**RECORDS TO PROCESS**
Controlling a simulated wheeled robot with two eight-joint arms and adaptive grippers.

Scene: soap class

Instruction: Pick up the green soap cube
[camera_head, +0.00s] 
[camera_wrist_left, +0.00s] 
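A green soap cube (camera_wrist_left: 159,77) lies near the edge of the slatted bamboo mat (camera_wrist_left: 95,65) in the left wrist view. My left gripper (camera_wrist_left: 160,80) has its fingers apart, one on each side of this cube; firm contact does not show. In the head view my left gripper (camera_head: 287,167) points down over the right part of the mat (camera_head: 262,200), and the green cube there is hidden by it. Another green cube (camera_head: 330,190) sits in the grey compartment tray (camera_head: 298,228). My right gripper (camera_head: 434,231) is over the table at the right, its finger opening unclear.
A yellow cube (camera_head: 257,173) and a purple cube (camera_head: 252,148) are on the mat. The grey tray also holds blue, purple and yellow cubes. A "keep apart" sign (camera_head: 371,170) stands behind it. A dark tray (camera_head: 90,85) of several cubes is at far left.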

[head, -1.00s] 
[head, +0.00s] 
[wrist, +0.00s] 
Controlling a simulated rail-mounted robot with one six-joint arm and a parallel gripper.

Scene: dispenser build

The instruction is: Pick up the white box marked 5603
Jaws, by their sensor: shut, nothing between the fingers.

**INSTRUCTION**
Look at the material above and copy, word for word, its lines from the first through the one containing "[wrist, +0.00s]".

**ANSWER TO THE EXERCISE**
Controlling a simulated wheeled robot with two eight-joint arms and adaptive grippers.

Scene: soap class

Instruction: Pick up the green soap cube
[camera_head, +0.00s] 
[camera_wrist_left, +0.00s] 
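A green soap cube (camera_wrist_left: 159,77) lies near the edge of the slatted bamboo mat (camera_wrist_left: 95,65) in the left wrist view. My left gripper (camera_wrist_left: 160,80) has its fingers apart, one on each side of this cube; firm contact does not show. In the head view my left gripper (camera_head: 287,167) points down over the right part of the mat (camera_head: 262,200), and the green cube there is hidden by it. Another green cube (camera_head: 330,190) sits in the grey compartment tray (camera_head: 298,228). My right gripper (camera_head: 434,231) is over the table at the right, its finger opening unclear.
A yellow cube (camera_head: 257,173) and a purple cube (camera_head: 252,148) are on the mat. The grey tray also holds blue, purple and yellow cubes. A "keep apart" sign (camera_head: 371,170) stands behind it. A dark tray (camera_head: 90,85) of several cubes is at far left.

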[head, -1.00s] 
[head, +0.00s] 
[wrist, +0.00s] 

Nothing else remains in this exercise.